At this point I'm no longer surprised by anything this guy says. I try to ignore him and take in the art sales on the streets and the beautiful bridges with their ornate frescoes and statues. He looks at me staring at them with wonder and says "You really appreciate this stuff huh?". I respond "Yes I do," not really feeling a need to elaborate.
We cross the bridge and the bells of Notre Dame are ringing as we arrive and you can feel their deep powerful tones striking you at the core of your heart.

"Do you mind if I look inside?" I ask my accidental companion.
"Yeah OK" he responds.

So we are in the church, probably not even five minutes and I watch this guy unfold into sort of an anxiety attack.

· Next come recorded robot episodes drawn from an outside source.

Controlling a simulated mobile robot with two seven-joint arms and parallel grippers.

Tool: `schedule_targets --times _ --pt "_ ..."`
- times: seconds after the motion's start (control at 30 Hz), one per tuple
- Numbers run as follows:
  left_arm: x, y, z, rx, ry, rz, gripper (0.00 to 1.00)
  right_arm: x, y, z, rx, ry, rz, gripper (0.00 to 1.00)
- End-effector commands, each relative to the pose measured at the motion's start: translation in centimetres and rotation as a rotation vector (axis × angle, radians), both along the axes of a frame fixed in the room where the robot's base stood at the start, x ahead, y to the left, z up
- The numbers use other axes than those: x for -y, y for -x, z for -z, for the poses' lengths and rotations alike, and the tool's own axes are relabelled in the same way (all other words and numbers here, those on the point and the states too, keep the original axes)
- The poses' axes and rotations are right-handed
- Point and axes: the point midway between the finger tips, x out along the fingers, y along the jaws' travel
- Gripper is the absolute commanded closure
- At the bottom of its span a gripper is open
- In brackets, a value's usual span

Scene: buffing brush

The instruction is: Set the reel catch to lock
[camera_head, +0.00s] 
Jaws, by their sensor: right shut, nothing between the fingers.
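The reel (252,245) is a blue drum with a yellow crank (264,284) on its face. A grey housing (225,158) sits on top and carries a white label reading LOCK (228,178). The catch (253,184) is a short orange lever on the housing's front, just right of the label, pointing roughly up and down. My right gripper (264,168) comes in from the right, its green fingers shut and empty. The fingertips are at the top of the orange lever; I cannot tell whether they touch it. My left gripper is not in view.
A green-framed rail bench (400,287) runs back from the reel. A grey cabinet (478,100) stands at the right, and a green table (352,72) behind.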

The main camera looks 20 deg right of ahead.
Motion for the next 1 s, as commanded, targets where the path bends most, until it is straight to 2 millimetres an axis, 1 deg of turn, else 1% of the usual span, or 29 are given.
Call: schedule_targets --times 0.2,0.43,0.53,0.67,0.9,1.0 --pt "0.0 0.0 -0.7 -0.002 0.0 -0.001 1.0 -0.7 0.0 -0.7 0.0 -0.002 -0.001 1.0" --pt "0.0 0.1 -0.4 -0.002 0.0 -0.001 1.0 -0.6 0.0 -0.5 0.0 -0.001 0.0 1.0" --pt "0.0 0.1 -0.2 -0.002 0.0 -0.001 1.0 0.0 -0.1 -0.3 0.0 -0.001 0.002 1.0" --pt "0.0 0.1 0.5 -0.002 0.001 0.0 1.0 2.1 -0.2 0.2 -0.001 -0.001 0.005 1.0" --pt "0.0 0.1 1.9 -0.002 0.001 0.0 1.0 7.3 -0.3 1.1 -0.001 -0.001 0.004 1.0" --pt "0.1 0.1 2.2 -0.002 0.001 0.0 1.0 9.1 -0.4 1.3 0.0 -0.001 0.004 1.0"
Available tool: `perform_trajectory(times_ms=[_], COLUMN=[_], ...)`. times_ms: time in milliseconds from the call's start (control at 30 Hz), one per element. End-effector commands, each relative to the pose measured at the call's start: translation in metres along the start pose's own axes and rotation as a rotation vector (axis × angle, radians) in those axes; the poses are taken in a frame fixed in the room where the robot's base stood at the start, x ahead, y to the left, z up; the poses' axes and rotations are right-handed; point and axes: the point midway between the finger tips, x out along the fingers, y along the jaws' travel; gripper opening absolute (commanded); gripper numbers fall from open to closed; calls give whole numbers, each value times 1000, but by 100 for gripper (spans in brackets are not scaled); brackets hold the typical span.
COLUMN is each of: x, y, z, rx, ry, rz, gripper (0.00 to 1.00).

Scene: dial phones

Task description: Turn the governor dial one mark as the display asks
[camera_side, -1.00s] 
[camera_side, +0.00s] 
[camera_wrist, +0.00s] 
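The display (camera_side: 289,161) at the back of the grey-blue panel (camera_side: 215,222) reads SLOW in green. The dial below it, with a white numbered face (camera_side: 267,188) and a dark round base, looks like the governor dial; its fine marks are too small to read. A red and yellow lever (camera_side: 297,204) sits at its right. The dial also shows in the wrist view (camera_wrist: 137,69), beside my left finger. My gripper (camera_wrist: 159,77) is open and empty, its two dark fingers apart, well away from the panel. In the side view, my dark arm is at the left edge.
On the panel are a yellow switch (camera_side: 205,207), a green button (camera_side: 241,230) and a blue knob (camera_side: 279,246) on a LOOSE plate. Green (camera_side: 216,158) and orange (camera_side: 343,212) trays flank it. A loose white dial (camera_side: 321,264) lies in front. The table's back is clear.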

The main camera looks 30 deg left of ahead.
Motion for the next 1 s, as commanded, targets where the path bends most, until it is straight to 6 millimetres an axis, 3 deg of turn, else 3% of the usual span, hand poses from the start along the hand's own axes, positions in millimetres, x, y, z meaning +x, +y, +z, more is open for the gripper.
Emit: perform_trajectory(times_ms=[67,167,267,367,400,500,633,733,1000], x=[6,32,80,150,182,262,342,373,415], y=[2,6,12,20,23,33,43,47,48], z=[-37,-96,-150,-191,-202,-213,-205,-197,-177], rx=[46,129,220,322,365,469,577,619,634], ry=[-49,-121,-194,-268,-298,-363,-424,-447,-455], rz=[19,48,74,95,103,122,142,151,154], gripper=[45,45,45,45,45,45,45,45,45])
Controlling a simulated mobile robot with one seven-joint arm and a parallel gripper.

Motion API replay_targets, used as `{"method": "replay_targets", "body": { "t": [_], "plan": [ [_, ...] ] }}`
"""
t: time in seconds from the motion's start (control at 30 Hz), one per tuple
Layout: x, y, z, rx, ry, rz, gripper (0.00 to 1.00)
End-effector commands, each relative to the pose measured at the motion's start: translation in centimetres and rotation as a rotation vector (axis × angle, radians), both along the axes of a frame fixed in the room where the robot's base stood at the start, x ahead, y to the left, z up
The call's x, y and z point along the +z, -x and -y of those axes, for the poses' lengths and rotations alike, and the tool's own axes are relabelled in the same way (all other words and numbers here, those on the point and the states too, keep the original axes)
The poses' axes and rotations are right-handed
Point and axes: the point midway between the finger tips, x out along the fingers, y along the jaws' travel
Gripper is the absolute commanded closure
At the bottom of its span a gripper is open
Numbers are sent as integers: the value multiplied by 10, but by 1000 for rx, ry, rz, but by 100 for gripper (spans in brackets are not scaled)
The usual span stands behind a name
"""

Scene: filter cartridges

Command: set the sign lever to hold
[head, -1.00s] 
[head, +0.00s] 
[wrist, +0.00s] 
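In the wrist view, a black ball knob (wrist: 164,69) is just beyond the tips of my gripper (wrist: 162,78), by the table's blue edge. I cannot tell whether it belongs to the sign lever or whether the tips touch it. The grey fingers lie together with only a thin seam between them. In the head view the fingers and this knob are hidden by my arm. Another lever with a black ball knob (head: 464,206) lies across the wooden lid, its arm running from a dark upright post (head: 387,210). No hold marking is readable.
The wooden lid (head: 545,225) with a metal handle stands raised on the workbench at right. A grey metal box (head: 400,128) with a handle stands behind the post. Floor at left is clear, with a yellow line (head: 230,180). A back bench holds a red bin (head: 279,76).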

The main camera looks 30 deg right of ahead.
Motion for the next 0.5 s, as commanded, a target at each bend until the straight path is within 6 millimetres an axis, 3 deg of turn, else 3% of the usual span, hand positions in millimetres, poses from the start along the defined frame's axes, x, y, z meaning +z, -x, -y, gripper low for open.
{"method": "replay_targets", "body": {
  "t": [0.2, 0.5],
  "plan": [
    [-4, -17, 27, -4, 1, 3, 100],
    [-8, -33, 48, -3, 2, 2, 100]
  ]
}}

"Are they having mass?" he asks while observing the tourists in the rows of chairs.
"No they are just tourists" I respond.
"I think this is mass..." he says.
"It isn't mass!" I respond with growing irritation.
(In retrospect this guy may have been comitting some sin against Islam by his presence, however I am just speculating, he didn't strike me as particularly religious.)
"I have to leave, its stuffy in here, I don't like it, I can't breathe".
(wow)
"How do I get out?! How do I get out?!" "I think this is where we part ways..."
(thank you!)
"Well OK, it was good meeting you," I say, "I hope I helped get you into the city OK, enjoy the Eiffel tower."
"Alright, I think I'm going to get a cab," he responds
(YES!)
"I think I'll take a cab back to the hotel later too," he trails off.
("Whatever... I'm sure they won't mind taking one of those bills off your hands..." I think to myself).
He turns around and then settles back into his panic "I can't get out! I can't get out!"
"It's just back the way you came!" I respond.
"I don't know! I don't know which way!"
(FINE!) While not physically, I essentially grab this guys hand, lead him back to the door, and he goes on his merry way. Next I try to go to the tower to climb it and find that I've just missed closing by 5 minutes. Figures.
Anyway hope you enjoy my pictures of Paris. My food tasted much better than it looks!